6. Respecter la confidentialité et la protection des données sensibles
Soumises au RGPD et garantes de la protection des données, les structures publiques pour lesquelles nous travaillons se doivent d’assurer le respect de la confidentialité et la protection des données, notamment sensibles : ne pas fournir à l'IA des données sensibles ou non conformes au RGPD, s'assurer qu'elles ne viennent pas entraîner l'IA sans en connaître le cadre d'usages, bien avoir accès aux CGU, savoir les décoder et les comprendre. Elles pourront se référer plus particulièrement à l’AI Act de l’Union européenne. Ces impératifs ont un impact sur le choix et l’usage des outils d’IA, qui ne doivent en aucun cas mettre ces principes en péril.

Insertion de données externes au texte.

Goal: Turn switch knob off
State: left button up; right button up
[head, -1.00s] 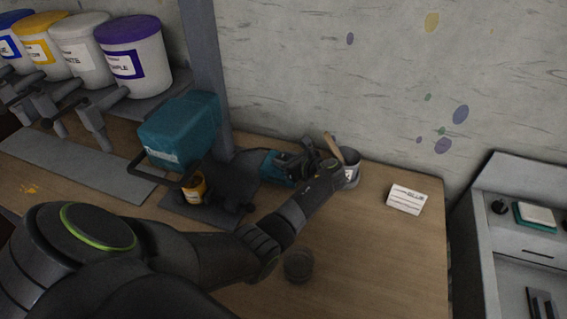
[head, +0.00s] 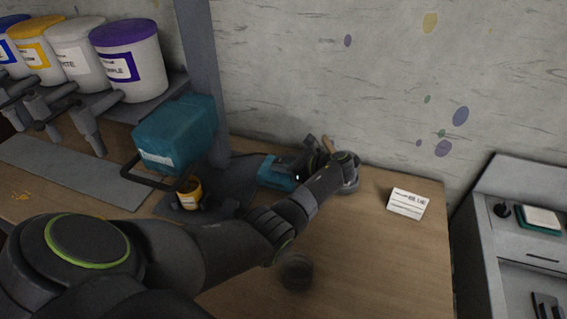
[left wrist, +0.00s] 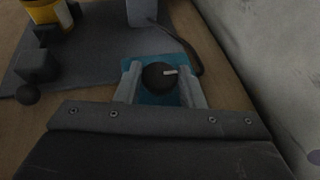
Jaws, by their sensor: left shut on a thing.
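The switch knob (left wrist: 157,76) is round and black with a white mark pointing right. It sits on a teal switch box (left wrist: 160,97), which also shows in the head view (head: 277,174) near the back of the table. My left gripper (left wrist: 161,75) is shut on the knob, with one finger on each side of it. The knob cannot be made out in the head view. My right gripper is not in view.
A teal machine (head: 177,133) with a yellow-and-black jar (head: 189,191) under it stands left of the switch box. A grey cup (head: 348,184) is partly hidden behind my left wrist. A white card (head: 407,203) stands at the right.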

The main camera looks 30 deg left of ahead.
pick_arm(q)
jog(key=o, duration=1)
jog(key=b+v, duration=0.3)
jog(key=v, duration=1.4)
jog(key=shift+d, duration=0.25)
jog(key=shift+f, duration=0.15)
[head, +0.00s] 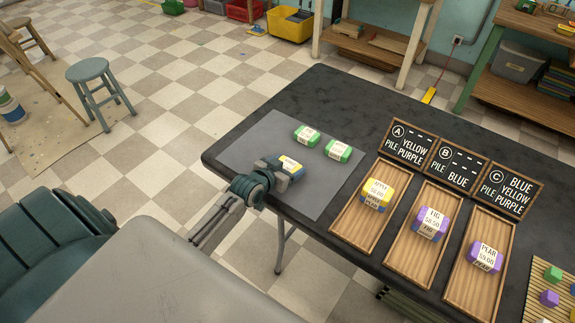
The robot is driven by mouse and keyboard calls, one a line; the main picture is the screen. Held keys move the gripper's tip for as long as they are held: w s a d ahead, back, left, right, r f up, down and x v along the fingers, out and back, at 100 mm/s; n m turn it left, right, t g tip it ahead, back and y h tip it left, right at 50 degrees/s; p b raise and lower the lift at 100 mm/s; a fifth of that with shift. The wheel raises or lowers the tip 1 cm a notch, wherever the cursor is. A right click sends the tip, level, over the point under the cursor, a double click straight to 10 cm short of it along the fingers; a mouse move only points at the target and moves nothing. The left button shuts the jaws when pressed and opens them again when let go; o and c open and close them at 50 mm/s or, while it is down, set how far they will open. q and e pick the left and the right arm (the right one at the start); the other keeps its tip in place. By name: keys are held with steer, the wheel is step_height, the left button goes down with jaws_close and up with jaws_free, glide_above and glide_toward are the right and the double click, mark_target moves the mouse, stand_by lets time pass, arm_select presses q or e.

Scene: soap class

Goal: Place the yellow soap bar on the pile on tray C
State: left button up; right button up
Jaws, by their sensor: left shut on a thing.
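My left gripper (283,172) is at the grey mat and shut on a yellow soap bar (291,162) with a white label. Some blue shows just below the yellow; the gripper hides part of it, and I cannot tell whether it is a second bar. Tray C (456,290), the wooden tray at the right, holds a pile (485,254) with a labelled purple bar on top. Its lower part also looks purple. The chalkboard sign C (511,190) reads pile, blue, yellow, purple. My right gripper is not in view.
Two green bars (306,135) lie on the grey mat (262,135). Tray A (349,232) holds a yellow-topped pile (377,193). Tray B (411,266) holds a purple-topped pile (431,222). Signs stand behind the trays. Coloured cubes (550,297) sit on a slatted mat at the right.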

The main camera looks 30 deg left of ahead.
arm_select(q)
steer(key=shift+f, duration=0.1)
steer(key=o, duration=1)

7. Être transparent dans l’utilisation de l’intelligence artificielle
Dans un souci de transparence vis-à-vis de nos publics, les communicants publics sont invités à préciser lorsque le recours à l’intelligence artificielle a un impact significatif sur le contenu produit, en indiquant l’usage opéré et la partie du document ou visuel concernée. Les indications d’utilisation d’une IA seront adaptées au contexte en distinguant notamment les cas où le contenu est produit par une IA, enrichi ou uniquement corrigé. Les choix des directions de la communication dans ce domaine devront également être mis en œuvre par les prestataires et figurer dans les marchés publics.